▶ Exercise objective:
Gather all lines containing the string "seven" and copy them out.

start Material for the task

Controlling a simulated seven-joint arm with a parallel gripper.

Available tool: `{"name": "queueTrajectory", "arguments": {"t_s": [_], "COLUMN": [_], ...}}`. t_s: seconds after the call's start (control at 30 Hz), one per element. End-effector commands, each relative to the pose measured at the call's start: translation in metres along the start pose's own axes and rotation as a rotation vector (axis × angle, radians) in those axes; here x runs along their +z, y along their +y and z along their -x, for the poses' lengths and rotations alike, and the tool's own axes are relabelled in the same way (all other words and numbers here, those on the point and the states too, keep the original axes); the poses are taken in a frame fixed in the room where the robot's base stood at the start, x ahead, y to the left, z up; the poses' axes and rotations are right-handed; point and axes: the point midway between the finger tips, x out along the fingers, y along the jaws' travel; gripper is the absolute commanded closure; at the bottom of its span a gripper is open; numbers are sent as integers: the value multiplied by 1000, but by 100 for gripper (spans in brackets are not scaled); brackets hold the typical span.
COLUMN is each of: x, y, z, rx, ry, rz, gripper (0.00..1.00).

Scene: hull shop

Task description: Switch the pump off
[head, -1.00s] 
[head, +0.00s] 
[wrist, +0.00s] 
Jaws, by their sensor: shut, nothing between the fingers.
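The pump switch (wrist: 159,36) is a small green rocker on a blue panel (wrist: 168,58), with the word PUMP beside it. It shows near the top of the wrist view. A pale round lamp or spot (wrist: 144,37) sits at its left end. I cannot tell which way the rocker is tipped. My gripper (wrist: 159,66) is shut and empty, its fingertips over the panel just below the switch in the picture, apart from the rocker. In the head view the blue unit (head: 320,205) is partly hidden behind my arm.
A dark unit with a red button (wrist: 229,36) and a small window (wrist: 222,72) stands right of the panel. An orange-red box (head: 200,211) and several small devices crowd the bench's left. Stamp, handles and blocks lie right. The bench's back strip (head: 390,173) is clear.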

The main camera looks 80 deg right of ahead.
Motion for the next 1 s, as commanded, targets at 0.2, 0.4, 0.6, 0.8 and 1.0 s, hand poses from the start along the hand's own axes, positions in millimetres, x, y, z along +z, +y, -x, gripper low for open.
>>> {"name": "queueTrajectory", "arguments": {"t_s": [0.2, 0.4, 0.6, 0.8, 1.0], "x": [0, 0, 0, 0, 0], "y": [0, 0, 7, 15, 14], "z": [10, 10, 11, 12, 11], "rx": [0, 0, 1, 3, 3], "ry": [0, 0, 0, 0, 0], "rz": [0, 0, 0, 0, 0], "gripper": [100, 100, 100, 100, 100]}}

end Material for the task
start Material for the task

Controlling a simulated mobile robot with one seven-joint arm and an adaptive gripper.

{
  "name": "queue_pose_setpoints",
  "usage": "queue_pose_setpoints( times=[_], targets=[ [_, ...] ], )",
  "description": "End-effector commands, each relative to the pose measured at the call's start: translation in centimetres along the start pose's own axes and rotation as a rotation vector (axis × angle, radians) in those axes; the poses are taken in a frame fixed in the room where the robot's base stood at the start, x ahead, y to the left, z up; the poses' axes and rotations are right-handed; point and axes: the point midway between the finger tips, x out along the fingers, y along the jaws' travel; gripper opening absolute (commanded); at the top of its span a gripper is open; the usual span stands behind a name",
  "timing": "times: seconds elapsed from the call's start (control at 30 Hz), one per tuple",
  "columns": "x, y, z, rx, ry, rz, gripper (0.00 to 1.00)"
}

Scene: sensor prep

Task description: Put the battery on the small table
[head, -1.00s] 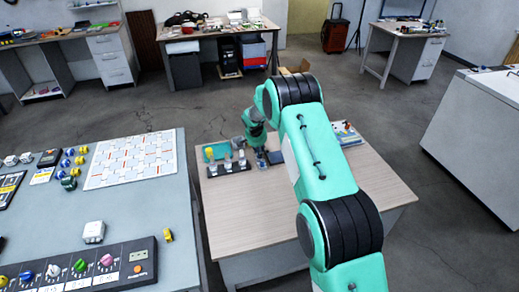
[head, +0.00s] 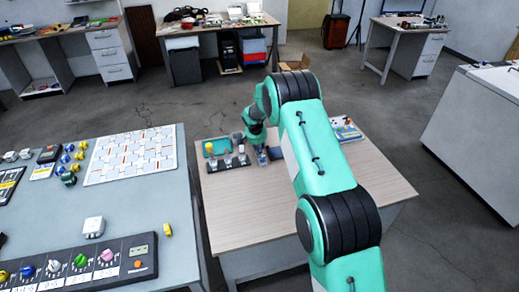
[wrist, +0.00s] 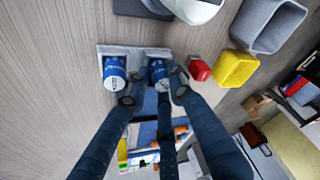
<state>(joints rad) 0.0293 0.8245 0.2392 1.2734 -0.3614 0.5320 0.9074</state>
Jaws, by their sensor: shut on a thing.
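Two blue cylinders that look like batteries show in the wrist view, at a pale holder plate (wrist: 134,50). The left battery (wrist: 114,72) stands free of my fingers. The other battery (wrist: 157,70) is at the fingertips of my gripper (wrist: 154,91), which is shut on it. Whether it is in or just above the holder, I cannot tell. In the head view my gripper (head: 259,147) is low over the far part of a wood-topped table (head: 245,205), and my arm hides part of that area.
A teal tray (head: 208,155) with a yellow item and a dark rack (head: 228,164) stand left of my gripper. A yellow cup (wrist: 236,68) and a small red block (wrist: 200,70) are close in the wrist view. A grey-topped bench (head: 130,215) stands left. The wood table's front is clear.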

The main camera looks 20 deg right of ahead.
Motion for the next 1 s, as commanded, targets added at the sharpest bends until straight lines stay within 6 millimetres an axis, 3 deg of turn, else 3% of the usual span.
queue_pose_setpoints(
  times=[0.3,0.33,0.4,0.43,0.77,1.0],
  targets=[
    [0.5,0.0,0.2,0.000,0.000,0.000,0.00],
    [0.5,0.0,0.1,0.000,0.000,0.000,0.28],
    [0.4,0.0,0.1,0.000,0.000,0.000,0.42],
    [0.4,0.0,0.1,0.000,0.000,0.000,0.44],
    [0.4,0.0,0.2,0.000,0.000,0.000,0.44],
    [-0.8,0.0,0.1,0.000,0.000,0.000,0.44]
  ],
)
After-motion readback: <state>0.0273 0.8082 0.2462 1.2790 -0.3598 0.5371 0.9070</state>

end Material for the task

▶ Output of the exercise:
Controlling a simulated seven-joint arm with a parallel gripper.
Controlling a simulated mobile robot with one seven-joint arm and an adaptive gripper.

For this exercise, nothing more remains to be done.